WHAT YOU ARE ASKED TO DO: Copy out each line of the listing that has the word "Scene" in it.

_ _ _ _

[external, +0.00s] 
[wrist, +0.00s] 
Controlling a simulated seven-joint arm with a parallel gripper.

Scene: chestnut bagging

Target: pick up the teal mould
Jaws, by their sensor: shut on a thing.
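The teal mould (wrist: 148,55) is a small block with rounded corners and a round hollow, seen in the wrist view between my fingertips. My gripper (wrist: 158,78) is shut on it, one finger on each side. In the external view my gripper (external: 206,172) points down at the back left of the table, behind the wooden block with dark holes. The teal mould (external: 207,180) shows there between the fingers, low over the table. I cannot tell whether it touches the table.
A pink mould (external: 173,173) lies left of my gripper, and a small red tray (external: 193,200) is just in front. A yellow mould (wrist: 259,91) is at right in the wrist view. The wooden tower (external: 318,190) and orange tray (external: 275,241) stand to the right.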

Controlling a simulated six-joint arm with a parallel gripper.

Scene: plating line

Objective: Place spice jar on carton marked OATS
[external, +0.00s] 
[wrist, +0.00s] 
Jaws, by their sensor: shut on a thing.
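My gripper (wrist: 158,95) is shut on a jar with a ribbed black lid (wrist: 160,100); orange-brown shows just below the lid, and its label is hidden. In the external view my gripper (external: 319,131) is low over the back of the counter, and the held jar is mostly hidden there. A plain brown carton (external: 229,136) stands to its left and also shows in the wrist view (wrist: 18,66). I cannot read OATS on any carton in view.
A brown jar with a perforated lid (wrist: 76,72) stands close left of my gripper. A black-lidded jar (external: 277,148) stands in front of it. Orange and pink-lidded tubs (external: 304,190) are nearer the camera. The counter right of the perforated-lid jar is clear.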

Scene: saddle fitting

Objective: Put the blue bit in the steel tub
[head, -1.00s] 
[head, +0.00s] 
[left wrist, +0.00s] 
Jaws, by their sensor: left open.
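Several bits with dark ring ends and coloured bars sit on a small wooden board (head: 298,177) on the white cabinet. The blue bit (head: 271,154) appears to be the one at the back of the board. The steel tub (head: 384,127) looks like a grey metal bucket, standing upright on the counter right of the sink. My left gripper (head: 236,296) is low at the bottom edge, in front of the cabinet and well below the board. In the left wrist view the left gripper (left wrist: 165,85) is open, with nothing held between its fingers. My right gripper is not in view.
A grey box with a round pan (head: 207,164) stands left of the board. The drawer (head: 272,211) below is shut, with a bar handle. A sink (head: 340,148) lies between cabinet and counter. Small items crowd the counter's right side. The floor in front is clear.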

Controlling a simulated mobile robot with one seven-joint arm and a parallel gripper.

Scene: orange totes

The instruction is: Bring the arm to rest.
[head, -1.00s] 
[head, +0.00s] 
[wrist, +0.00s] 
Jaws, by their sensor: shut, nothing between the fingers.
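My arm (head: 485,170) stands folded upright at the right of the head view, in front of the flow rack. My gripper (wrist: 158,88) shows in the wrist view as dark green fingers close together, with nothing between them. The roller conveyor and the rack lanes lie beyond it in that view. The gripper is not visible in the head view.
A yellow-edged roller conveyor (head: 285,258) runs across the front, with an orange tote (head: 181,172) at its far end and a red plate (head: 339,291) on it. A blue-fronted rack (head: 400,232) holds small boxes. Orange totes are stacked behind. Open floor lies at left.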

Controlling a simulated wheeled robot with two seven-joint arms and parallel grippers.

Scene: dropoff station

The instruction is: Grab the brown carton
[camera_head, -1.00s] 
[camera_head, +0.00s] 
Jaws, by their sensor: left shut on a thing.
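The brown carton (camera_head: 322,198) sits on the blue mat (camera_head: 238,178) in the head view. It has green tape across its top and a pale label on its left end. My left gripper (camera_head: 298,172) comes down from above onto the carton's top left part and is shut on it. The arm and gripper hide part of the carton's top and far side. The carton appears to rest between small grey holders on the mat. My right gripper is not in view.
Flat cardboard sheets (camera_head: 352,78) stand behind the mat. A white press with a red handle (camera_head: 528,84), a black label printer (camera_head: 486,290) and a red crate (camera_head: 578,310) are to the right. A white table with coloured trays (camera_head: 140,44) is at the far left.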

_ _ _ _

SOLUTION:
Scene: chestnut bagging
Scene: plating line
Scene: saddle fitting
Scene: orange totes
Scene: dropoff station

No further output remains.